The blessing of the snowmobiles, which is sponsored by the Brighton Snowmobile Club, is just one of the faces of Island Pond’s annual winter carnival, a three-day celebration of winter and community.

Events kicked off on Friday night with a colorful snowmobile parade of lights down the main thoroughfare. And over the course of the weekend it includes everything from all-you-can-eat pancakes to wine tasting to an ice sculpture contest.

There was ice mini-golf on the tennis courts behind Sunrise Manor, the local senior living facility named for its sunrise view over the lake. There was a basketball shooting contest and a cornhole tournament. There was a chili cook-off and a broomball tournament and a karaoke contest.

Families who wanted to warm up could head into Sunrise Manor to play board games and drink hot chocolate.

For youngsters, the daytime highlight of the weekend was clearly the snow fort, a giant mountain of snow with stairs and slides and tunnels built over the previous week by volunteers for the recently formed Brighton Recreation.

Steps and slides were splashed brightly with food coloring. Nearby, for smaller children, there was a snow turtle with a waist high slide.

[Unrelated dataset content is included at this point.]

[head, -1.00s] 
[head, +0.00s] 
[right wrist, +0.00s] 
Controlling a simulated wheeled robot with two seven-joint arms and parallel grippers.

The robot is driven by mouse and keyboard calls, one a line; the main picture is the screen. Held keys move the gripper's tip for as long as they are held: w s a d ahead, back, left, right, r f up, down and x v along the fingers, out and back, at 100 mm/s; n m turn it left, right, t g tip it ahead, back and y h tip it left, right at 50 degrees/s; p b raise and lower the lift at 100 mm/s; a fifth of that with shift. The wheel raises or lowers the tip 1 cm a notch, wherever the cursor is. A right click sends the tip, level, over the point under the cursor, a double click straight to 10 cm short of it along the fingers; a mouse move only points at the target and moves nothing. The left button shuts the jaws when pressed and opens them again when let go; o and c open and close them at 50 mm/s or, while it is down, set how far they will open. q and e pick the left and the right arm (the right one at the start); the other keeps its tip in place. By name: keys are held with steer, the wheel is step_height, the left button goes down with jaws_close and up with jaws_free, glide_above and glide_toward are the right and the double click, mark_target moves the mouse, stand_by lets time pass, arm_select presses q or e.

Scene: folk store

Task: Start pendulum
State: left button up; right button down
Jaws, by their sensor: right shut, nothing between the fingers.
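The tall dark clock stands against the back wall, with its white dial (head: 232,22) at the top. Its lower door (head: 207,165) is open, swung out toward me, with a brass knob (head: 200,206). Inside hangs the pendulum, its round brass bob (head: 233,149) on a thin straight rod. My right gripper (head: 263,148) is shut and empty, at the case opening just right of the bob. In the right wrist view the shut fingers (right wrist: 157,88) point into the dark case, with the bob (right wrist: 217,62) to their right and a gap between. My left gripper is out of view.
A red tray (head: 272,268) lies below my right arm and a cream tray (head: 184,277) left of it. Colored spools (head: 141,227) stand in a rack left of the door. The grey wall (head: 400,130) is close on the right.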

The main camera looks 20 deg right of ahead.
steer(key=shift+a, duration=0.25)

The day before, the snow turtle had sported a carved shell, its details enhanced with more food coloring, artfully applied.

Friday night’s snow had obscured most of the volunteer’s hard work, but that didn’t seem to bother the toddlers who climbed the pint-sized stairs and slid down the Lilliputian slide.

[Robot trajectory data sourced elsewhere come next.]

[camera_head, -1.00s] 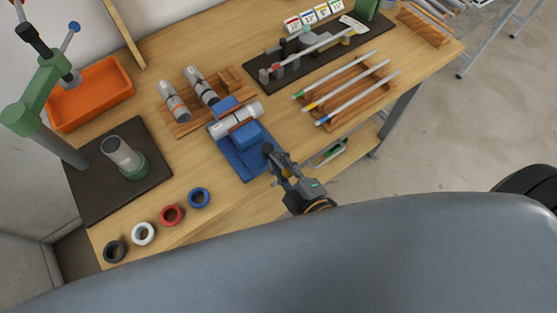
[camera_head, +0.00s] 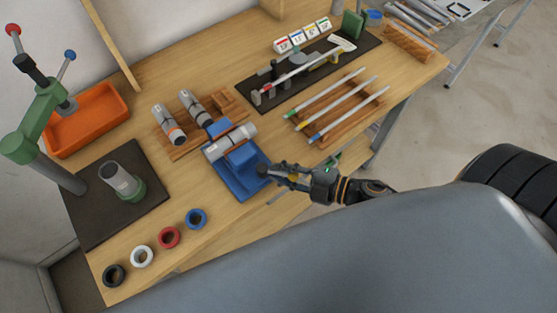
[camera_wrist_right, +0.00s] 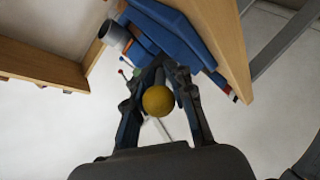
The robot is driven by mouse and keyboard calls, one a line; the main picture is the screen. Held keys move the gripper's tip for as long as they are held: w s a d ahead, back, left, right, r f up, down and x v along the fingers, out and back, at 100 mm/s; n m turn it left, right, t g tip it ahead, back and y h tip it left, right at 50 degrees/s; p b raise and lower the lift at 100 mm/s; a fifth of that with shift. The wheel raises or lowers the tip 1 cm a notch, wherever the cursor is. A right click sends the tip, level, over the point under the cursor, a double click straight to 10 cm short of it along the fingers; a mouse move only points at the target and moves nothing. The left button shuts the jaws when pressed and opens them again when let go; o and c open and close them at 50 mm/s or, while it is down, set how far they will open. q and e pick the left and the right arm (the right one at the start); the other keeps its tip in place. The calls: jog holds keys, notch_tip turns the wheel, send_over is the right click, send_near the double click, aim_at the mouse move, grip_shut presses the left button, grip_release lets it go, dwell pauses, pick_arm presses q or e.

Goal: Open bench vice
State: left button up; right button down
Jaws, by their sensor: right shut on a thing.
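The blue bench vice (camera_head: 236,178) stands at the front edge of the wooden bench, with a grey-white cylinder (camera_head: 226,145) lying between its jaws. My right gripper (camera_head: 268,172) is at the vice's front end, coming in from the right. In the right wrist view the vice's blue body (camera_wrist_right: 180,32) is beyond the fingers. There my right gripper (camera_wrist_right: 160,72) is shut on the vice handle, whose yellow ball end (camera_wrist_right: 158,100) shows between the fingers. Most of the handle is hidden by the fingers. My left gripper is not in view.
Black, white, red and blue rings (camera_head: 196,218) lie left of the vice along the bench edge. A wooden rack with coloured rods (camera_head: 335,105) is to the right. A green press (camera_head: 40,115) and an orange bin (camera_head: 88,120) are at left.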

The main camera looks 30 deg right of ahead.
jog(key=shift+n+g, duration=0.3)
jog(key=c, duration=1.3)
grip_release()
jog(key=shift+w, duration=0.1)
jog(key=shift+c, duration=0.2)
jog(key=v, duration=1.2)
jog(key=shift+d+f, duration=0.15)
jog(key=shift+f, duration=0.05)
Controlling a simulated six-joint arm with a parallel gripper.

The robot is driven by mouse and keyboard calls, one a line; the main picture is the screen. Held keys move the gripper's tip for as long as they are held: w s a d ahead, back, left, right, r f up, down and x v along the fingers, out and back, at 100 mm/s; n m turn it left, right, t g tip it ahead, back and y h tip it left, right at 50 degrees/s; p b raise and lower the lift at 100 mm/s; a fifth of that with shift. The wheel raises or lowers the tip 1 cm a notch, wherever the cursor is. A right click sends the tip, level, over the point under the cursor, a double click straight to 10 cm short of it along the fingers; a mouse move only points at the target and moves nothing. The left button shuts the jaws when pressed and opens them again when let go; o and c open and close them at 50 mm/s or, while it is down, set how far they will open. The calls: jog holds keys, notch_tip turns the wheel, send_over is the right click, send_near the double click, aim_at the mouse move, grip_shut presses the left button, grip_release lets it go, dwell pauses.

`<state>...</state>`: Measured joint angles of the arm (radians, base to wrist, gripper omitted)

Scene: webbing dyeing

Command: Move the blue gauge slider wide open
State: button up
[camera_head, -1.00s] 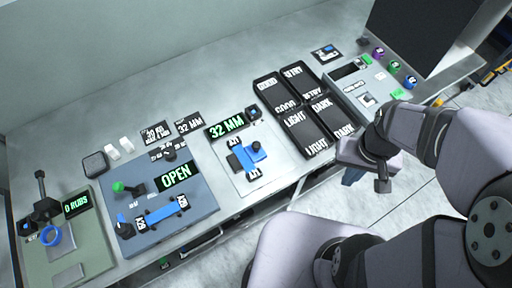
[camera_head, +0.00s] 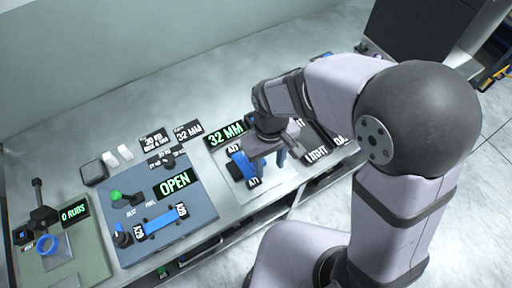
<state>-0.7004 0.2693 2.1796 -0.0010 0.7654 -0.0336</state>
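My gripper (camera_head: 272,158) hangs over the right part of the gauge, beside the blue part.
Left of the gauge is a blue-grey panel (camera_head: 198,208) with an "OPEN" display, a green-knobbed lever and a blue bar. A green-grey rub station (camera_head: 92,262) stands at far left. Bare bench lies at the back left.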

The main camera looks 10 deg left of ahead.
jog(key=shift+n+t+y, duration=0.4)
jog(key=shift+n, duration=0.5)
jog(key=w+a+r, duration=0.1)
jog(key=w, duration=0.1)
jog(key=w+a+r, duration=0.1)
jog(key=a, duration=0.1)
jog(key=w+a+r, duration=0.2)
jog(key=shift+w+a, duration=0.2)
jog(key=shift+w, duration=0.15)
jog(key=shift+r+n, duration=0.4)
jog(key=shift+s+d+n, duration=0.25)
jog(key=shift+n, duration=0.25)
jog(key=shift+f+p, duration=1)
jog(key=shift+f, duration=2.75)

“We wanted to build something really great for the kids,” volunteer Heather McElroy explained. “So the town brought us some truckloads of snow, and we went to work.”

Brighton’s new recreation committee came out of the Vermont Rural Development Council’s (VRDC) community visit last year.

VRDC’s community visit program helps towns identify projects that people can do to create needed change in their towns.

“Families need more to do in Island Pond,” Ms. McElroy said. “So we came up with the idea of really putting a lot of effort into a recreation committee.”

Besides the snow playground, the recreation committee put on the mini mini-golf, board games, basketball contest, and cornhole tournament.

But it seems that the whole community was in on the act. On Saturday morning there was breakfast at the American Legion, and doughnuts and maple syrup at the library. Nearby, the NorthWoods Stewardship Center opened its lodge and trails to people who wanted to snowshoe and ski, with a guided snowshoe hike through Brighton State Park for the more athletically inclined.

The local banks sponsored the chili contest, and a local church put on sleigh rides.

Nature could have cooperated with sunshine, but it was a gray day, varying from gentle flakes to snow showers.

None of that seemed to matter.   People went inside to eat or warm up, and came back out again for more.

By late afternoon, despite the increasingly heavy snowfall, there was a palpable sense of anticipation.

For families, the other big highlight of the weekend is the annual cardboard sled race.

The race is held under spotlights on Saturday night, on a steep hill just outside of town. Cars lined the roads leading to the site for blocks.

The sleds are made out of cardboard and duct tape. No other materials are allowed except for decorations.

Some youngsters built their sleds themselves, others looked like family collaborations.

Carson Lacroix of Charleston, who turns ten years old this month, took the steep hill perched atop a tiny seat mounted to a bright orange sled of his own design.

The race is in its tenth year, so to the youngsters, it’s an institution.

“I’ve been watching the race for a long time,” Carson said, with an ear-to-ear grin. “And my dad said I was old enough to do it this year.”

His family found a set of cardboard runners, meant to go under a refrigerator, in a dumpster in Newport where they were hunting for a big appliance box to cut up.

Runners may not have been the ideal thing for the soft new snow that awaited the racers on Saturday night, but Carson gave it every effort.

There were a lot of simple flat sleds in the race, rolled up in front like a toboggan. And there was a gleaming Batmobile, and a ship, and a huge ride-in snow groomer, painted red with flashing lights.

That one took Tyler Higgins and his dad, Eric Higgins, 20 hours and a reported $100 worth of duct tape to make.

“But it was all Tyler’s idea,” his father said.

Tyler was inspired by family friend Bobby Tower, who drives a snow groomer, and by the recent death of snowmobiler Dave Page, an Essex County Vermont Association of Snow Travelers director and a member of the Brighton Snowmobile Club.

When Tyler’s mammoth sled went off course the first time down, it took a team of men to push it back to the top.

He made it to the bottom on the second try, but by that time someone had brought a set of moving straps to help drag it to the top again.